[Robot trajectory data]
-- BEGIN --

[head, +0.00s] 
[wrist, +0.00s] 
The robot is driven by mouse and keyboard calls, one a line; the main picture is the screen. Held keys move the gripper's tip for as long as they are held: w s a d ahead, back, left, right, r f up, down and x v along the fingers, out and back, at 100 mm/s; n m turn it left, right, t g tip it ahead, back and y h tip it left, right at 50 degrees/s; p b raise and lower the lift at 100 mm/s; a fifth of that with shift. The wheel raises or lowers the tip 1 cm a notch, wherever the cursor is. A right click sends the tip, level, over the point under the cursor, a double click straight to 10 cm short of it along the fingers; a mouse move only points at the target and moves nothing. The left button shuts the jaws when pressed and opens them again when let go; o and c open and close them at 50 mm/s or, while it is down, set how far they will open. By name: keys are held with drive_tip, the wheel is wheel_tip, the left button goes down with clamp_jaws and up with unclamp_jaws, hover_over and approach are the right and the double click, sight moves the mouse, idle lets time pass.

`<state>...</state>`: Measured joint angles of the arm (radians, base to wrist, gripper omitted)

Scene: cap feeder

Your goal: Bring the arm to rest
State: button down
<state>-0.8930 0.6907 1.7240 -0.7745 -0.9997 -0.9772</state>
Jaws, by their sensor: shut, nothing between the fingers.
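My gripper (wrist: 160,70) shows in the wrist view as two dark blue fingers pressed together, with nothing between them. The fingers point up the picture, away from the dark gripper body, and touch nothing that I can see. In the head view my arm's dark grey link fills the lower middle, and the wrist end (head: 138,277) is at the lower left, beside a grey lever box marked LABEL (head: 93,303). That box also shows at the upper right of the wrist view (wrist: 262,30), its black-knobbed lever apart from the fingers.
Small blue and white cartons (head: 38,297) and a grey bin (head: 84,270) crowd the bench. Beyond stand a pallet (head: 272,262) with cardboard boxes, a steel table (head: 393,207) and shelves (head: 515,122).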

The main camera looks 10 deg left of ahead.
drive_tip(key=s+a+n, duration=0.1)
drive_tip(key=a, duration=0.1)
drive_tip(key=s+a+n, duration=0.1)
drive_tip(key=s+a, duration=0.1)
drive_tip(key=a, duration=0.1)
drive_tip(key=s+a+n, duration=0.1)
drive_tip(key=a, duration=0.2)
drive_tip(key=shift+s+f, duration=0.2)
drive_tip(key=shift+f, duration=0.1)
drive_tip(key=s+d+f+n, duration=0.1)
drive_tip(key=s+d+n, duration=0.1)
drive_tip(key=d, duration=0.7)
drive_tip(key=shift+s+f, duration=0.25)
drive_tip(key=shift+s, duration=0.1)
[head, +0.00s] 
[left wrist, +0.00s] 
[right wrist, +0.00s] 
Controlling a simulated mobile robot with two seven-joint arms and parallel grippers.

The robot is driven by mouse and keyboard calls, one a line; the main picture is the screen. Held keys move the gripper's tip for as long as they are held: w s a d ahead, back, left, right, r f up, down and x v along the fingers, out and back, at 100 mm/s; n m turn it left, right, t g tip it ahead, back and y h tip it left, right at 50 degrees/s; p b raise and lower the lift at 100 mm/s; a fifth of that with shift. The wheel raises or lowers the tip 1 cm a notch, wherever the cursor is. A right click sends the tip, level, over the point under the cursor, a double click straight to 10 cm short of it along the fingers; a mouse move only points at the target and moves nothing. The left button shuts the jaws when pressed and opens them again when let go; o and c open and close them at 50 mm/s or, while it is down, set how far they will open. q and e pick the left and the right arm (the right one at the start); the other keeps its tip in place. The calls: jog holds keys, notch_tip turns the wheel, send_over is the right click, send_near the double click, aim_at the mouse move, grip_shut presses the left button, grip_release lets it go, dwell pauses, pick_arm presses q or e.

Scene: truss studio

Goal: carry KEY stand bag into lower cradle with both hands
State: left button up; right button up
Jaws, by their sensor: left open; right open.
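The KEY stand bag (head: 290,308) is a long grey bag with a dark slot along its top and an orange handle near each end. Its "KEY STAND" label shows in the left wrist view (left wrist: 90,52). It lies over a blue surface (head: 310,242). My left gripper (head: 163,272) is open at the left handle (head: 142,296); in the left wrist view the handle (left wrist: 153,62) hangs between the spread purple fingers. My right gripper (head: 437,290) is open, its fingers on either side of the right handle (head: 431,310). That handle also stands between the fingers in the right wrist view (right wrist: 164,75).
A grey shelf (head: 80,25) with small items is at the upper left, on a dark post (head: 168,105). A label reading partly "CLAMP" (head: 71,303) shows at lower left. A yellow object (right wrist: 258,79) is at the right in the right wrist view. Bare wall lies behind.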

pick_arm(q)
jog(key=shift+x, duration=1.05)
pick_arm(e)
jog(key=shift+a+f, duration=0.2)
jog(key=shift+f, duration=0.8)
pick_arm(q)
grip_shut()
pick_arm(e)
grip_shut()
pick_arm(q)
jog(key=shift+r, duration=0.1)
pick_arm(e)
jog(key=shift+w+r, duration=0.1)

-- END --

Set task
Using the records above, select and copy every line that has the word "joint".

Solution to the exercise
`<state>...</state>`: Measured joint angles of the arm (radians, base to wrist, gripper omitted)
Controlling a simulated mobile robot with two seven-joint arms and parallel grippers.

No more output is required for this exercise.